Stated exercise ▸
Would you transcribe the listing that follows, character for character, and omit its images?

Collected material ▸
-- Begin --

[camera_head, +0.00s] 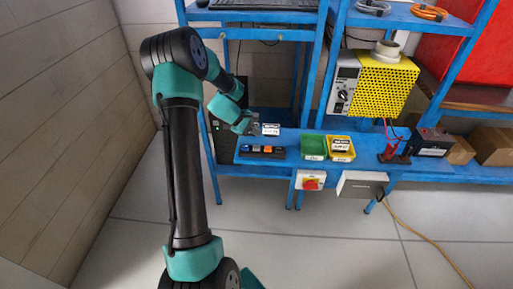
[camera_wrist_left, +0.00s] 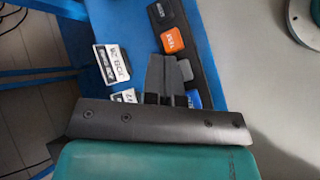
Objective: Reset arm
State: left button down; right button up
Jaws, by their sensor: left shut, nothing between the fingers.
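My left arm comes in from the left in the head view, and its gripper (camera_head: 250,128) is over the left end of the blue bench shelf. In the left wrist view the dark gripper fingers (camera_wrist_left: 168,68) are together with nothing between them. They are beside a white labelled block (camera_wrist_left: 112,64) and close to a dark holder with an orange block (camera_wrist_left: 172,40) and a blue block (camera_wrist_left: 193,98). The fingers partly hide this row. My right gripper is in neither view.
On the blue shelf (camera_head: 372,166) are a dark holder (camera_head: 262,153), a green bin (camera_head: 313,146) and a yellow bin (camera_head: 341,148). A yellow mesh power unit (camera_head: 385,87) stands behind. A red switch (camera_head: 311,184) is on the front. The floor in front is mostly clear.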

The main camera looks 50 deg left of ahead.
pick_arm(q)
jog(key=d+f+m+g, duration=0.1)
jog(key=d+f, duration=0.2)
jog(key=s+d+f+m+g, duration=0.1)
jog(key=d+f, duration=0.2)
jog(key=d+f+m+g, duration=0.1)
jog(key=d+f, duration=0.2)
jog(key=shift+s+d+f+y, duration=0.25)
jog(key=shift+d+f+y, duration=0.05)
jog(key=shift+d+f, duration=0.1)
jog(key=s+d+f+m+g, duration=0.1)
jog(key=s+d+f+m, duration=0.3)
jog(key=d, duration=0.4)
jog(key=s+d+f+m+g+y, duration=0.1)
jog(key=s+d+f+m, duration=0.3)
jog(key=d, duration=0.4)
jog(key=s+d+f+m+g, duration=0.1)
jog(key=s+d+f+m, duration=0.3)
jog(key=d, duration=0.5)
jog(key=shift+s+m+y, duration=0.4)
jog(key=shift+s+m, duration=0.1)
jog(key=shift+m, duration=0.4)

-- End --

Answer to the exercise ▸
[camera_head, +0.00s] 
[camera_wrist_left, +0.00s] 
Objective: Reset arm
State: left button down; right button up
Jaws, by their sensor: left shut, nothing between the fingers.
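My left arm comes in from the left in the head view, and its gripper (camera_head: 250,128) is over the left end of the blue bench shelf. In the left wrist view the dark gripper fingers (camera_wrist_left: 168,68) are together with nothing between them. They are beside a white labelled block (camera_wrist_left: 112,64) and close to a dark holder with an orange block (camera_wrist_left: 172,40) and a blue block (camera_wrist_left: 193,98). The fingers partly hide this row. My right gripper is in neither view.
On the blue shelf (camera_head: 372,166) are a dark holder (camera_head: 262,153), a green bin (camera_head: 313,146) and a yellow bin (camera_head: 341,148). A yellow mesh power unit (camera_head: 385,87) stands behind. A red switch (camera_head: 311,184) is on the front. The floor in front is mostly clear.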

The main camera looks 50 deg left of ahead.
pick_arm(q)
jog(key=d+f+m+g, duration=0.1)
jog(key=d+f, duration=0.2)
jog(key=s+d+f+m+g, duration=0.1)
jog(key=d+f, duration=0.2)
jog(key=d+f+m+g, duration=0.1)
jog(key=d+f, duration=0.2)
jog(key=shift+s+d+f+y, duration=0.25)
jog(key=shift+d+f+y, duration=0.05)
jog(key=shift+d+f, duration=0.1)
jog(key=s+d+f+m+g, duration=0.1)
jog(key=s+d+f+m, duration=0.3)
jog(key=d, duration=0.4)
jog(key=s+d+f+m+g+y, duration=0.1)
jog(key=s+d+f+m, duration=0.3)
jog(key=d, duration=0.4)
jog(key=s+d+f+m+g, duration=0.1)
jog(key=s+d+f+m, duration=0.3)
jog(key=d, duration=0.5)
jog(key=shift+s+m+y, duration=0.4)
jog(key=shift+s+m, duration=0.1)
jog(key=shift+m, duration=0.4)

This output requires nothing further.